Berlino scarica il cinema d’autore e lo nasconde

da Berlino

Rari i film sui reazionari, fra questi Utz di Sluizer e Il marchese del Grillo di Monicelli. Con quest’ultimo la Berlinale ieri ha ricordato il regista italiano comunista che mi diceva sempre: «L’unico periodo serio del nostro cinema è stato in epoca fascista». Sono le contraddizioni della storia dei Festival e questa Berlinale ne è densa: oltre al Marchese del Grillo, include proprio Utz nell’omaggio ad Armin Mueller-Stahl, reduce dal cinema della Ddr, nemmeno lei ligia ai canoni della democrazia venale di Bonn e poi di Berlino.
E la retrospettiva?
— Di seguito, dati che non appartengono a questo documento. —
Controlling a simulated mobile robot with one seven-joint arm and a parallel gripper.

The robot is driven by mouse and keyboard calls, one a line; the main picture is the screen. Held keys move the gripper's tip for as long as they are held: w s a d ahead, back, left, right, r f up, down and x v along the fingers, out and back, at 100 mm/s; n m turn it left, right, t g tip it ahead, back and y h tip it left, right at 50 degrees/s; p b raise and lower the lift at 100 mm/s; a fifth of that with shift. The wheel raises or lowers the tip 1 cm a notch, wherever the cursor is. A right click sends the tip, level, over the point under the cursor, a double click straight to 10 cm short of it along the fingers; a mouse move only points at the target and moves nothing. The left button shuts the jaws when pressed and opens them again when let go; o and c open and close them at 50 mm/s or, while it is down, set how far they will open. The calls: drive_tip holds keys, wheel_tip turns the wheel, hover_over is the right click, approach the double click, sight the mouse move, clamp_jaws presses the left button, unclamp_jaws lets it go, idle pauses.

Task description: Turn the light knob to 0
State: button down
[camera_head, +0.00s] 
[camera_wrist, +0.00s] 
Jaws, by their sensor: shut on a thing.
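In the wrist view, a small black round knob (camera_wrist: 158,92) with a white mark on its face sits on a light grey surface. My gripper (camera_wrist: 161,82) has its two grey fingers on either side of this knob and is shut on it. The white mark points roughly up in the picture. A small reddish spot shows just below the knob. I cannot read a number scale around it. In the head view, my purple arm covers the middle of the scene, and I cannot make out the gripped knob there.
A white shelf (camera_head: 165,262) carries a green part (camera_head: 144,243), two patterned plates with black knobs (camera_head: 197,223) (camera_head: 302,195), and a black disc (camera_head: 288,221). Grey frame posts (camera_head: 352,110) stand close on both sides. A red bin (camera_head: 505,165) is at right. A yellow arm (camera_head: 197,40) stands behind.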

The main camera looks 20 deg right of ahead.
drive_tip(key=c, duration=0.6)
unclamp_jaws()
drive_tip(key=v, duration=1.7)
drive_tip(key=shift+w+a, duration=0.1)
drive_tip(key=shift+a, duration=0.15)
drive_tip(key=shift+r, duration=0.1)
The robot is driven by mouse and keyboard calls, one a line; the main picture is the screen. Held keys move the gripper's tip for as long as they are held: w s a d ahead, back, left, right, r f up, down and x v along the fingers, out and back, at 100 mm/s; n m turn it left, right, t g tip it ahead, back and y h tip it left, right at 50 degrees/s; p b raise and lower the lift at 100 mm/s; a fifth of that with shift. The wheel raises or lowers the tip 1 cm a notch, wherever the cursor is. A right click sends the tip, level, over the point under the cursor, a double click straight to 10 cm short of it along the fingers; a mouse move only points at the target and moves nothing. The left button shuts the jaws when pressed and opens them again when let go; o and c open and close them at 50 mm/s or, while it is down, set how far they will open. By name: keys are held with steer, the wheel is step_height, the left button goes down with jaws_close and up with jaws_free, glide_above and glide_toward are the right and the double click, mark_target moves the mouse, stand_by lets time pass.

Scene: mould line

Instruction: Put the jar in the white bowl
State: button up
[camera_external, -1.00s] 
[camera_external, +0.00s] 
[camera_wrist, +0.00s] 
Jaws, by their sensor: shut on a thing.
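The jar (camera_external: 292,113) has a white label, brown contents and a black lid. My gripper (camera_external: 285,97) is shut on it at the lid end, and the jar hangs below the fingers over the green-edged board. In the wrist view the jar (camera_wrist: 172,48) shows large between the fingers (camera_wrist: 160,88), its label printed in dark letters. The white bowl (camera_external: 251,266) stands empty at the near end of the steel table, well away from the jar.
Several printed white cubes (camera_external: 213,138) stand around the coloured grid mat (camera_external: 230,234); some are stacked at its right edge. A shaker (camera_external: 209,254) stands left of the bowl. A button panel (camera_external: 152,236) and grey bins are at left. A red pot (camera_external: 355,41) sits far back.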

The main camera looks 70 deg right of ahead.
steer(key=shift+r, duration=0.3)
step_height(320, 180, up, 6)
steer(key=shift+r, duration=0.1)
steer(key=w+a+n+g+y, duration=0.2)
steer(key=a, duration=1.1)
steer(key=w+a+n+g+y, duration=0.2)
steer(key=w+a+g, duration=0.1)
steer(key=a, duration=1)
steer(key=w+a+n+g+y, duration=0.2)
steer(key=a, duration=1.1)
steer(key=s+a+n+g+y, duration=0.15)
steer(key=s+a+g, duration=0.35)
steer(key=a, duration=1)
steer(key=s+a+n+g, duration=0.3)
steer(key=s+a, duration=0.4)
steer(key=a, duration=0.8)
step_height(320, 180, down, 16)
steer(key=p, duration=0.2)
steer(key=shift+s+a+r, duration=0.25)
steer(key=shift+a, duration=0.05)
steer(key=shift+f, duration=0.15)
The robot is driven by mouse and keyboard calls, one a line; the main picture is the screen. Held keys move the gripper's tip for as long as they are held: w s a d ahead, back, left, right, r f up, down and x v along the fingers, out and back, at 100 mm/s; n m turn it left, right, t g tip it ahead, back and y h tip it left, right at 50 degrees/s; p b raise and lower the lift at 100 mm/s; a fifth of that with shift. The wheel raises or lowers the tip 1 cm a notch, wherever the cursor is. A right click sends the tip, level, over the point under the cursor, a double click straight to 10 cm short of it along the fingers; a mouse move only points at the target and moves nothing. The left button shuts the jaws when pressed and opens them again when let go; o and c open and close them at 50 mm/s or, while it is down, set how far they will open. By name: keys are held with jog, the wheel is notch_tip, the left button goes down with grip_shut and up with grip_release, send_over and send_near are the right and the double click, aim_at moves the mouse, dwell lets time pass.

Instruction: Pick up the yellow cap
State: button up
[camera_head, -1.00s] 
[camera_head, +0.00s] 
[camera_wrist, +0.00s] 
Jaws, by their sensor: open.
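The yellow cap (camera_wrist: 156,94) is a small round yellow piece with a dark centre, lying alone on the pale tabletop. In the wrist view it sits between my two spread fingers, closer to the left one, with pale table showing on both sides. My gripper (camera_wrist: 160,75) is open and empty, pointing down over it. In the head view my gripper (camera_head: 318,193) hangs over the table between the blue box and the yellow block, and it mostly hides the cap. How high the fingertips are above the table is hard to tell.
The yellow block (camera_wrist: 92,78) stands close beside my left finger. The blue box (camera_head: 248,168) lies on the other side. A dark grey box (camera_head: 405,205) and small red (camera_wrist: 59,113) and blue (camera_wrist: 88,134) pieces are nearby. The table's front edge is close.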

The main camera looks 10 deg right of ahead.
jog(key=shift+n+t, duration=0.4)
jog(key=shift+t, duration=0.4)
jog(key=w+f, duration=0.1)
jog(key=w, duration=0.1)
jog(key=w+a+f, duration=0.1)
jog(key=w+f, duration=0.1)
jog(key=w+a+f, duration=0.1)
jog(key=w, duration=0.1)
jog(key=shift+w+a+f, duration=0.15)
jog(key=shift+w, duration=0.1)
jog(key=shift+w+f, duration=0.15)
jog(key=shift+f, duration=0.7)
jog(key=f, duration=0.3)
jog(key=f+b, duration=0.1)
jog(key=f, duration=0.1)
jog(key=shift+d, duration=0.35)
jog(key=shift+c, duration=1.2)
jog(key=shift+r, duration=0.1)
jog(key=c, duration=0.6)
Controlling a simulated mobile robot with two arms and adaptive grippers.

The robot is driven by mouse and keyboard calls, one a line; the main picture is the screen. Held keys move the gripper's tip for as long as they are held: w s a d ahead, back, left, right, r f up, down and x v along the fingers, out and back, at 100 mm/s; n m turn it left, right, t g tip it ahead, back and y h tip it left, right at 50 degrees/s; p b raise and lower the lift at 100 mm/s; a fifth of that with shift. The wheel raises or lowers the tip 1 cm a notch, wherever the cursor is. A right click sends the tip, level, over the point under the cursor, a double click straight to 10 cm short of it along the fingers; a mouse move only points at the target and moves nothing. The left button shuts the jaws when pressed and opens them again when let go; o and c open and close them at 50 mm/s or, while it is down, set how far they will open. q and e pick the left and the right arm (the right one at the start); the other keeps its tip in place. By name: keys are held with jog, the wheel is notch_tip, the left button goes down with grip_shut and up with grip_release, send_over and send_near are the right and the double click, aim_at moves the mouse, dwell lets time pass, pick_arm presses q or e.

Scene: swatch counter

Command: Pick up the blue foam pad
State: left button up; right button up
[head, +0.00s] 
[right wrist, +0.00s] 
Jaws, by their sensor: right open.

È per Ingmar Bergman, che fu adolescente nella Hitlerjugend, fatto insolito per uno svedese. Una volta ciò sarebbe bastato a far scegliere un altro regista. Ma la Berlinale della Merkel è come quella di Schroeder: l’estinta «infatuazione» nazista urta meno che la presente «infezione» berlusconiana.
Arte applicata all’industria, il cinema dipende infatti dai governi. E così i grossi Festival. Socialdemocratica nelle ostentazioni dei suoi ultimi direttori, ma nata visceralmente anticomunista nell’estate 1951 della guerra di Corea, la Berlinale è schierata contro la maggioranza in Italia, perciò ha ospitato filmetti come Bye-bye Berlusconi! di Stahlberg (2006), filmacci come The International di Tykwer (2009) e ora ospita Qualunquemente di Manfredonia, che invece è un film vero.
Per ribadire il concetto su dimensione transcontinentale, dopo Qualunquemente, la rassegna «Panorama» ha presentato il seguito dell’opera che vinse l’Orso d’oro nel 2008. È sempre di José Padilha e s'intitola Tropa de elite 2. Vi si parla di politica e mafia in Brasile e il cattivo è un politico, diventato tale come guru tv. A chi si alluderà?
All’orticaria per il presente politico italiano nella Berlinale non corrisponde indulgenza per il passato storicizzato tedesco. Ogni edizione - inclusa questa, che mercoledì presenterà fuori concorso Il mio miglior nemico di Wolfgang Murnbeger, è ligia al rituale del mea culpa. Ma mostrare che il razzismo non è solo dei tedeschi può giovare alla Germania. E così il film americano anti-iraniano 300 di Zack Snider - che sarebbe parso eccessivo anche per i canoni di Goebbels - è stato presentato qui…
Se restano tracce dei grandi registi di ieri, che cosa resta dei grandi registi di oggi? In genere costoro puntano su Cannes, che apre un mercato meno numeroso di quello tedesco, ma dà un’eco mondiale.


Oggi alla Berlinale sono in programma Wenders, con Pina, documentario sulla Bausch per i devoti di Wim, oltre che di Pina; e Zhang Yimou con Sotto il biancospino, ambientato in campagna durante la rivoluzione culturale. Domani toccherà a Chen Kaige, con Sacrificio. I due film dei migliori registi cinesi sono però «nascosti» in rassegne parallele. Certo, Berlusconi qui non è mai stato di moda. La Cina invece ha smesso di esserlo.